読解で必須!意外と難しい古典文法「なり・なる」の識別
読解をする上でも、文法問題でも重要な「なり・なる」の識別を解説します。(以下まとめて「なり」と表現)
「なり」は大きく4つに分けられます。特に断定と推定の違いは選択問題でもよく出ますのでマスターしましょう!
- 四段動詞の「なる」
- 断定の助動詞「なり」
- 伝聞推定の助動詞「なり」
- ナリ活用形容動詞の活用語尾
古典文法が嫌だなと思う人でも簡単に見分ける方法を教えるので、ぜひ参考にしてください。
まずは動詞かを疑え!
意外かも知れませんが、「なり」の識別で最初に疑うべきは助動詞ではなく、動詞です。
「かっこよくなったね」のように、とある状態から今の状態に変化を表す時に使われます。
ちなみに用言がくっついている時は「連用形+なる」になっているので、形からでも判断できます。
動詞の「なる」は今でも普通によく使うので、馴染み深く識別しやすいです。
前にくっついている言葉に注目!
次は、断定か伝聞推定の助動詞かを判断しましょう。ここが1番入試で問われる部分です。

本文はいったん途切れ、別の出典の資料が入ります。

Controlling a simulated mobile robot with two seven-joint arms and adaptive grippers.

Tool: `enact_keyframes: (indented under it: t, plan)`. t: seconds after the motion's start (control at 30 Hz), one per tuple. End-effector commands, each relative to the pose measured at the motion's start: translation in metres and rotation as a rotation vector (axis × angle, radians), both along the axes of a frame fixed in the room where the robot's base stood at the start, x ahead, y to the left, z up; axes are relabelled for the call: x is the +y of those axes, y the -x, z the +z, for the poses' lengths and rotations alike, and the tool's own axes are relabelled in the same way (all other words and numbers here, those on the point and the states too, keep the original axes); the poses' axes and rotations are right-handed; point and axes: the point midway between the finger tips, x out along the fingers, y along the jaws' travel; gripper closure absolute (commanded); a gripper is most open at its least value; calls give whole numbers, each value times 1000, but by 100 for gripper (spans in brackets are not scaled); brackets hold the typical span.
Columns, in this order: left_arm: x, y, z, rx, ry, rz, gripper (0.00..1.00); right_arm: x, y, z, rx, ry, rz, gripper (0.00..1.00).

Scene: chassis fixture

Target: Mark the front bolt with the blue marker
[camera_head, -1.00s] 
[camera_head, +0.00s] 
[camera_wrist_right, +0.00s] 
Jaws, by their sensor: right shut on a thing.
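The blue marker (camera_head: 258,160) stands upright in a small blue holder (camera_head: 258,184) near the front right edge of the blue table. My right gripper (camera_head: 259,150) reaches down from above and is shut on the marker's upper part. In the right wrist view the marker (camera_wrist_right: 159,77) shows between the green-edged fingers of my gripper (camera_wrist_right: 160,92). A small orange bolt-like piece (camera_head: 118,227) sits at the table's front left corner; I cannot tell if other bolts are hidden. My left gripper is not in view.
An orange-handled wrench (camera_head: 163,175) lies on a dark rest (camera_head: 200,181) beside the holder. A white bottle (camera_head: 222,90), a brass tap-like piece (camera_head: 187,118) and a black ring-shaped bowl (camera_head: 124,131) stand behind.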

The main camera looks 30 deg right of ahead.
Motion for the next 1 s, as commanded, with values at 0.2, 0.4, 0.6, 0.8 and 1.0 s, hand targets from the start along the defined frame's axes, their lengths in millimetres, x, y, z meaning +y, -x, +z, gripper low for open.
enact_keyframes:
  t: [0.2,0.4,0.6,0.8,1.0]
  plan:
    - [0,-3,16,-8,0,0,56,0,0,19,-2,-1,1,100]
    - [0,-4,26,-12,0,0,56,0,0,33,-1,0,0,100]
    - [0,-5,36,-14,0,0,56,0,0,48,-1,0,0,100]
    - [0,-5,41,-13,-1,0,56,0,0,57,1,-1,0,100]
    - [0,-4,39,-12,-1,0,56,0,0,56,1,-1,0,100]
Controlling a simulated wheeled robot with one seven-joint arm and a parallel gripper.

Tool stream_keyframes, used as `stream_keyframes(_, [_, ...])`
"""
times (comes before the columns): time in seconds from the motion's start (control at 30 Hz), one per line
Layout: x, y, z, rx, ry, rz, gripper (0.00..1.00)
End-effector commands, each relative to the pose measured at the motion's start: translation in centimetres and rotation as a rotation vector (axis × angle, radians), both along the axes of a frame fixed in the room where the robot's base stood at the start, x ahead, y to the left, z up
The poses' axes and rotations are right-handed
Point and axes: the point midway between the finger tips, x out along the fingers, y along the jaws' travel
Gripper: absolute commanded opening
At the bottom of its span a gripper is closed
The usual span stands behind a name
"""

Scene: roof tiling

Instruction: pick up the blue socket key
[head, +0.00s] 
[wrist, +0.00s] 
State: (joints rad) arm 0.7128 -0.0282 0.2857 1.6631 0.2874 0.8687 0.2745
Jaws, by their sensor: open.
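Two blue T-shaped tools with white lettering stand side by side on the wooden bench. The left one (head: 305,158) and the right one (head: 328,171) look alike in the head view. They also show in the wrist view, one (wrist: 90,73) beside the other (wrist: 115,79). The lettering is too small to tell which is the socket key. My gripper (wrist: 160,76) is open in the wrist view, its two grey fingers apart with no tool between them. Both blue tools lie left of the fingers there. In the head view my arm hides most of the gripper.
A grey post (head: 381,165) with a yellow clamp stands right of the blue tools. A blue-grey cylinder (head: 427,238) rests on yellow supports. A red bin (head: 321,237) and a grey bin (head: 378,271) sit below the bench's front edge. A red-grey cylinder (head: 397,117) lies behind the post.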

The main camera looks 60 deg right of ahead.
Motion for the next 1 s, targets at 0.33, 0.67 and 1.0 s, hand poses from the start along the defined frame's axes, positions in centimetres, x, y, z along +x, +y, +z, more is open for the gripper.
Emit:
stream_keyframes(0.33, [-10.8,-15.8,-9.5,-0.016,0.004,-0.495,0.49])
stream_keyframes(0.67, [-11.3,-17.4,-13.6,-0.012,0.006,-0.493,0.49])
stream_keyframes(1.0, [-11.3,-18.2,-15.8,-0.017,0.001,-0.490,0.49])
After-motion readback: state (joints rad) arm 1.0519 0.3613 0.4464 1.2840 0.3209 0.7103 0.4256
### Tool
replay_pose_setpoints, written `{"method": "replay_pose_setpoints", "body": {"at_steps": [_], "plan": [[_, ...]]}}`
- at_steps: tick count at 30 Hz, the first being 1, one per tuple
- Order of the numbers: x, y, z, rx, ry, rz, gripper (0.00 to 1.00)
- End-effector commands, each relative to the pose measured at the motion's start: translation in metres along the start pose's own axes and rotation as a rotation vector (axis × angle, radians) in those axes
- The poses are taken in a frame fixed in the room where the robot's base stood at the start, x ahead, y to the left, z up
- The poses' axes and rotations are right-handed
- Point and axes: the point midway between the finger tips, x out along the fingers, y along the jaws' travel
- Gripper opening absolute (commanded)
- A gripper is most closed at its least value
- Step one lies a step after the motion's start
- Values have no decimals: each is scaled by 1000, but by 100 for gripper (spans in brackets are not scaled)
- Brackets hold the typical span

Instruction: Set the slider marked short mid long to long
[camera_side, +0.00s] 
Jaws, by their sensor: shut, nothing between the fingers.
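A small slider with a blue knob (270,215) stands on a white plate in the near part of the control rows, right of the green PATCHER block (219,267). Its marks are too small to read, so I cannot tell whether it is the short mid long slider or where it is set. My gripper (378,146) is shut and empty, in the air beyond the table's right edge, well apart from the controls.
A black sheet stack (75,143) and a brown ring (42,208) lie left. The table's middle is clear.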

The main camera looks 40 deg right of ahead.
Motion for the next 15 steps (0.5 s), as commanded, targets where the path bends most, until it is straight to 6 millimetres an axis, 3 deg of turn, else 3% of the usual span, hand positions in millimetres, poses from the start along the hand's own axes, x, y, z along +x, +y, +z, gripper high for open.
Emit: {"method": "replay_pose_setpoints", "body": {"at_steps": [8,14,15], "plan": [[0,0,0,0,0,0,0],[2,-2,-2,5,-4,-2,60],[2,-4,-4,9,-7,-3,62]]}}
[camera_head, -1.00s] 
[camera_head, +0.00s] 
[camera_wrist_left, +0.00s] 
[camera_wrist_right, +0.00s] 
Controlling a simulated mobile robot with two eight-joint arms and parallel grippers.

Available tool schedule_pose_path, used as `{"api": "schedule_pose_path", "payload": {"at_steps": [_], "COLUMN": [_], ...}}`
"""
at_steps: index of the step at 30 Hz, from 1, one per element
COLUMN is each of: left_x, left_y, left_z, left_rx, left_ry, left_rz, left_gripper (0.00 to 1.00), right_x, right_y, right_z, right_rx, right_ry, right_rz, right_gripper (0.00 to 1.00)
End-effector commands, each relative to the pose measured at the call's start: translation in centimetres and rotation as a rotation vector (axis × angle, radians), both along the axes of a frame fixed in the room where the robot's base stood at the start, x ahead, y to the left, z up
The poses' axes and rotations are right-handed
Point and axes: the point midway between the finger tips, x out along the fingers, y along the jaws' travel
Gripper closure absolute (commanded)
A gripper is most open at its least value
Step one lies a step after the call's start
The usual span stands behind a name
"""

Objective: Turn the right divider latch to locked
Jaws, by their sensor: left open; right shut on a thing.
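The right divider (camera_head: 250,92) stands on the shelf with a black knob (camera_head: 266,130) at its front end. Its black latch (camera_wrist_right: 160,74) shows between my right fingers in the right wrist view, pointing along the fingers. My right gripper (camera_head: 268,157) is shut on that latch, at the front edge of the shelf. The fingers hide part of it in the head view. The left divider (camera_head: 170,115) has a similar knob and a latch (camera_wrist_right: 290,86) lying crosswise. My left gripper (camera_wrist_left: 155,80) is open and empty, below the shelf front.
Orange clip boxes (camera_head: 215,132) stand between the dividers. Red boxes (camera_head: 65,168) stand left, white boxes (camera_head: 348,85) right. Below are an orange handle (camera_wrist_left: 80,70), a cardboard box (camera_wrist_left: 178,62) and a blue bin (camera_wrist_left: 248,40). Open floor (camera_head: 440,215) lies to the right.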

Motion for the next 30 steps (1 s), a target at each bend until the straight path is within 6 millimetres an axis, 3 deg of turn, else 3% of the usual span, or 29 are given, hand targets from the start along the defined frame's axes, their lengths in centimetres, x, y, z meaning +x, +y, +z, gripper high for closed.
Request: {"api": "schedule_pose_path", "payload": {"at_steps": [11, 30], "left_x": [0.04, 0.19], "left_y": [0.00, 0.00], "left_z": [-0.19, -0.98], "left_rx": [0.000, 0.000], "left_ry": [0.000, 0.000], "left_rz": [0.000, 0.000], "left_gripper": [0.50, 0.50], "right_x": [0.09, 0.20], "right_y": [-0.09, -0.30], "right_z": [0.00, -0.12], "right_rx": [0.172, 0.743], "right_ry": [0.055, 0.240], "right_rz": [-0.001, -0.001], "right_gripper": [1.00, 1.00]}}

終止形なら確定で「伝聞推定」、体言なら確定で「断定」となります。次の文はあまりのも有名なので丸暗記してもいいでしょう。
例)男もすなる日記といふものを、女もしてみむとてするなり。『土佐日記』
「すなる」→終止形+なる→伝聞推定
「するなり」→連体形+なり→断定
ただし、連体形の場合は細かく解説すると上記の※のようになりますが、実際は形ではわからないことが多いので文脈判断となります。
- 何か音やうわさ話を聞いているなら伝聞推定
- それ以外なら断定
※の中でも、撥音便化しているときは「推定」となります。
- 「あなり」←「あんなり」←「あるなり」
- 「ななり」←「なんなり」←「なるなり」
形容動詞は「げ」に気をつける
最後に、意外と紛らわしいのが形容動詞です。
例えば、「あはれなり」は一見「あはれ+なり」とも取れますが、「あはれなり」で1つの単語です。
状態や様子を表す語に「なり」がついている場合は形容動詞となります。「あはれなり」のように有名な形容動詞は覚えておいてもいいですね。
「きよげなり」「すさまじげなり」「美しげなり」など、
「〜げなり」になると必ず形容動詞となるので覚えておきましょう!!
まとめ
古典文法を学ぶ際に重要な「なり」の識別方法について解説しました。以下のように識別を行いましょう。
「なり」の識別には四段動詞の「なる」、断定の助動詞、伝聞推定の助動詞、ナリ活用形容動詞の活用語尾の4つがあります。
まず動詞の「なる」を疑い、状態変化を表す場合は動詞です。助動詞の場合、終止形+なるは伝聞推定、体言+なりは断定です。
形容動詞は「げ」に注意し、「〜げなり」であれば形容動詞と判定します。
文脈判断も重要で、音やうわさを聞いている場合は伝聞推定、それ以外は断定です。